In the simpler method, resources are over-allocated when they are assigned to so many projects that their daily hours are exhausted.  They are under-allocated when there are still a few hours left in their day.

The Common Error in Estimating Projects

I recently read an article on the PMI website about bad estimates and project cost overruns. The article was by Dr. .James T. Brown. Dr. Brown talks briefly about the typical political and personal pressures that cause failed estimates. However, one of the more interesting items listed in the article is recent Oxford Review on Economic Policy. The review studies infrastructure estimates and has a comparative graph showing road/bridge type projects vs. IT projects. Guess which one is more commonly underestimated? Here is a link to the article… http://www.pmi.org/en/Knowledge-Center/What-Causes-Bad-Estimates.aspx

Project Tasks and Issues Tracking

You identify the scope and nature of a project. Design the project plan and assign resources and begin the process of real work and plan executions. Many tasks follow a predicted path and glide down the slope toward completion. Others hit speed bumps and issues arise. If you only encounter a few issues along the way, they are fairly easy to manage with emails and spreadsheets. The issues still require special attention and follow up costing time and energy, but manageable. What happens if you 130 issues arise in a short period of time (as is often the case in software development and bug fixes)? Spreadsheets and emails won’t cut it. In no time you lose track of events, issues and milestones. I am pointing out the obvious. But I have counseled hundreds of project managers using outdated tools and methods to track issues. Maybe project management and issue tracking software/tools cost a little money (others cost a lot of money), but believe me, they will pay for themselves many times over in saved projects, efficiency and ultimately the bottom line.

Seven Days in Utopia

The movie Seven Days in Utopia is clearly not up to Robert Duvall’s standards.  The story points were awkward and difficult to decipher.  One-shot git-er-done scenes and Karate Kid theme didn’t help.  But I managed to scrape out the movie’s arc and purpose.  It’s about faith and trust in God… and a little golf thrown in.

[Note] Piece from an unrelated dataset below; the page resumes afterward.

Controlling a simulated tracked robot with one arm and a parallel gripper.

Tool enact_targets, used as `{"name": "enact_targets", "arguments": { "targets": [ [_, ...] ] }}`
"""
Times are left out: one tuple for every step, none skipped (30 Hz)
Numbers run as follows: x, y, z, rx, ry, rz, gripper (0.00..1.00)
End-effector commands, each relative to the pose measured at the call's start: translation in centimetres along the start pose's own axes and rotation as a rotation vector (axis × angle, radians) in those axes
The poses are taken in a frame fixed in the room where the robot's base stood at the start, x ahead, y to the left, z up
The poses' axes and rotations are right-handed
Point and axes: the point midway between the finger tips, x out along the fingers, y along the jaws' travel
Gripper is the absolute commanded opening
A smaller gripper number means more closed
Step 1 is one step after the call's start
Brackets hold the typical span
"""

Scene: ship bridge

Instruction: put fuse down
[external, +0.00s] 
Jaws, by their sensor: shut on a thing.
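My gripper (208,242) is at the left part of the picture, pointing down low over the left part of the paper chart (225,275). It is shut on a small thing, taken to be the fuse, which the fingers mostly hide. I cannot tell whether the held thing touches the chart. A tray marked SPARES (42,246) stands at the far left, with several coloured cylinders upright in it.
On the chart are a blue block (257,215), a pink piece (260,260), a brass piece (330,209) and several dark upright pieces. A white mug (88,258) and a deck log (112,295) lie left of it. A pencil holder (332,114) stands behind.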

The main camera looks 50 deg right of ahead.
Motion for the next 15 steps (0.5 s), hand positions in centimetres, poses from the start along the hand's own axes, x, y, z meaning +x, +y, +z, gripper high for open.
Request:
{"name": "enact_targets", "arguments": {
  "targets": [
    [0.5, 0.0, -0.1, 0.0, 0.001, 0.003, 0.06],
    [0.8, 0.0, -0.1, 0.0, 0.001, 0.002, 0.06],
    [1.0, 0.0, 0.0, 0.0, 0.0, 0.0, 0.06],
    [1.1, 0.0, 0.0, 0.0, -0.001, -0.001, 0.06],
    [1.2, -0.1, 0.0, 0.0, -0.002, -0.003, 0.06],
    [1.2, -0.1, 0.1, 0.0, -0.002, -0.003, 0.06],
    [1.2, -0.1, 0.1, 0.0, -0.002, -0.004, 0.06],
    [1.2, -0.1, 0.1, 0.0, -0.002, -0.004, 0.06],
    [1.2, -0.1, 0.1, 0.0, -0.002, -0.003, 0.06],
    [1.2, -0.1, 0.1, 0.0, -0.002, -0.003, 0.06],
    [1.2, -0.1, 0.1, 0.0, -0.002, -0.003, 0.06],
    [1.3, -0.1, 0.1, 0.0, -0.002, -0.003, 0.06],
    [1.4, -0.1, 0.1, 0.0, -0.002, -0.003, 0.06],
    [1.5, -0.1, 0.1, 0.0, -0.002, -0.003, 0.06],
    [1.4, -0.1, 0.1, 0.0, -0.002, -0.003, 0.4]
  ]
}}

Buried in the poor directing was a principle that resonated with me.  Duvall’s character says, “The game of golf is about conviction.”  He continues with, “Watch out for that random idea that comes at you, that will throw you right out of your game.  Without conviction, it will make you question your game and shake your confidence.  Without confidence, you cannot win.”

It occurred to me that project management is exactly like that.  Without a clear strategy that rests on bedrock conviction, random ideas from so-called experts will shake your confidence.  You’ll chase a dozen “great ideas” from outsiders and never execute your strategy.  Although while that’s true, you must still remain open to new input.  It’s a touchy game.

Moral of the story: Develop a solid project strategy and hold your confidence.  Follow through with confidence.

Trust Me, I’m a P.M.

An often overlooked step in the project management team is the project/client representative. The person responsible for being the messenger, intermediary between the project team and the client is a critical role. Larger companies pay professionals to strictly fill this role, while smaller companies often let the PM handle that role. This is fine in most cases, unless your PM is not good at customer relations. Customer relations’ professionals spend their entire day thinking of how to build trust, gain confidence, and maintain a relationship. Project managers spend their day doing this on some level within their project team, but it is not their main focus. If you are good at customer relations it will make the project run smoother because the client will have a certain level of trust. If you are not, the project becomes hindered. Why? Because, the client doesn’t have a needed level of trust in you, they begin to question your work. Now the client wants more status meetings. Maybe the client begins to micromanage your project and requires more of the project manager’s time and attention? This can quickly snowball because of one misunderstood statement that breaks a fragile trust. Whoever is communicating with the client, make sure it isn’t General Patton. While he gets the job done, in the project world he would make the job more difficult.